> **Aim**
Extract exactly the run of lines starting at the line that holds "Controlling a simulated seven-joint" and ending at the line that holds "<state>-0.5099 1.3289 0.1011", both included.

— start Provided records —

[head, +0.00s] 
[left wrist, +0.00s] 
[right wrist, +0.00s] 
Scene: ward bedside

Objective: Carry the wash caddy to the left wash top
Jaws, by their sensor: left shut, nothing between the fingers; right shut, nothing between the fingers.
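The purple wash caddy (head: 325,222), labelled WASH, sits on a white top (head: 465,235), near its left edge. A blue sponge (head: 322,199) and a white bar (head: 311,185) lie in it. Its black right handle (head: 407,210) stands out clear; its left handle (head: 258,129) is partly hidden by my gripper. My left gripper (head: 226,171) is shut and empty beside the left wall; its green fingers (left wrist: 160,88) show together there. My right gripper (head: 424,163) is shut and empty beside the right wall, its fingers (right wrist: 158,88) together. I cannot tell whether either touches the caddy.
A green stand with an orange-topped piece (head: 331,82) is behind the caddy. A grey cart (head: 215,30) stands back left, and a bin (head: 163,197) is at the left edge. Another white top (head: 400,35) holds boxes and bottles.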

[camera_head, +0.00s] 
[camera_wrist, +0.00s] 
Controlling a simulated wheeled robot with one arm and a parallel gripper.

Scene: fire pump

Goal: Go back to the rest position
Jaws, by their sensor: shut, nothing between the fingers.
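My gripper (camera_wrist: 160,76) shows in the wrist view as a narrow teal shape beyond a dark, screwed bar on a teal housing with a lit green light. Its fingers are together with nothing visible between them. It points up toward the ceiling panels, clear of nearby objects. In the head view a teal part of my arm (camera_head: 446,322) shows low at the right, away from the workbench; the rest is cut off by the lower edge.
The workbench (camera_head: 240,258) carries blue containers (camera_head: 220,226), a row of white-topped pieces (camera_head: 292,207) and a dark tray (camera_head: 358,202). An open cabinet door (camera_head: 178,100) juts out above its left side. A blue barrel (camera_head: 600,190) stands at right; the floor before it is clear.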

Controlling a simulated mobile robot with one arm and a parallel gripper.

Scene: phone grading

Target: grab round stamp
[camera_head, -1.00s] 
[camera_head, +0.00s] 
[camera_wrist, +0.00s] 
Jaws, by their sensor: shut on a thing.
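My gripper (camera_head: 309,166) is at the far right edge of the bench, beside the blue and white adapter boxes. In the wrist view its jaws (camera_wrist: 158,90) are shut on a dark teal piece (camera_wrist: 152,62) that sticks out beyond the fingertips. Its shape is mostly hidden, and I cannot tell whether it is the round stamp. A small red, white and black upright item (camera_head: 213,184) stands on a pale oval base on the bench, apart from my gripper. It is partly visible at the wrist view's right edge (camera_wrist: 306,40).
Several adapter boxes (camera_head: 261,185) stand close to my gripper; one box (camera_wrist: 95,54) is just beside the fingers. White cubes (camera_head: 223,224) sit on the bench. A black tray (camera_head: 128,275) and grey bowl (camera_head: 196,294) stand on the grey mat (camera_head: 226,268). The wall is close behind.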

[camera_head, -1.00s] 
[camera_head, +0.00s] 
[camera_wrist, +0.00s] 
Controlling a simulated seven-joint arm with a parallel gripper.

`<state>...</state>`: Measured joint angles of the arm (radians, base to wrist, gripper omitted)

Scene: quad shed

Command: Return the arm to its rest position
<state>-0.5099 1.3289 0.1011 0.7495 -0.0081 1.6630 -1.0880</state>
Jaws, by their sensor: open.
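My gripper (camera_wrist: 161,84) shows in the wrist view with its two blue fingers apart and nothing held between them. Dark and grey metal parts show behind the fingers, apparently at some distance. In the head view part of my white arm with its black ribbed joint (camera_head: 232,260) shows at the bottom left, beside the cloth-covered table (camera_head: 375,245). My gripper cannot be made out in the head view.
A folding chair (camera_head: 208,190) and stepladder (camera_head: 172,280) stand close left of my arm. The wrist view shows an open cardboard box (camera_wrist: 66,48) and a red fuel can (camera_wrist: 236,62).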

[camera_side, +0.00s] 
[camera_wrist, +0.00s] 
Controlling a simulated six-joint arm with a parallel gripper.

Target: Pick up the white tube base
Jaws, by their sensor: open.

— end Provided records —

> **Solution for this task**
Controlling a simulated seven-joint arm with a parallel gripper.

`<state>...</state>`: Measured joint angles of the arm (radians, base to wrist, gripper omitted)

Scene: quad shed

Command: Return the arm to its rest position
<state>-0.5099 1.3289 0.1011 0.7495 -0.0081 1.6630 -1.0880</state>

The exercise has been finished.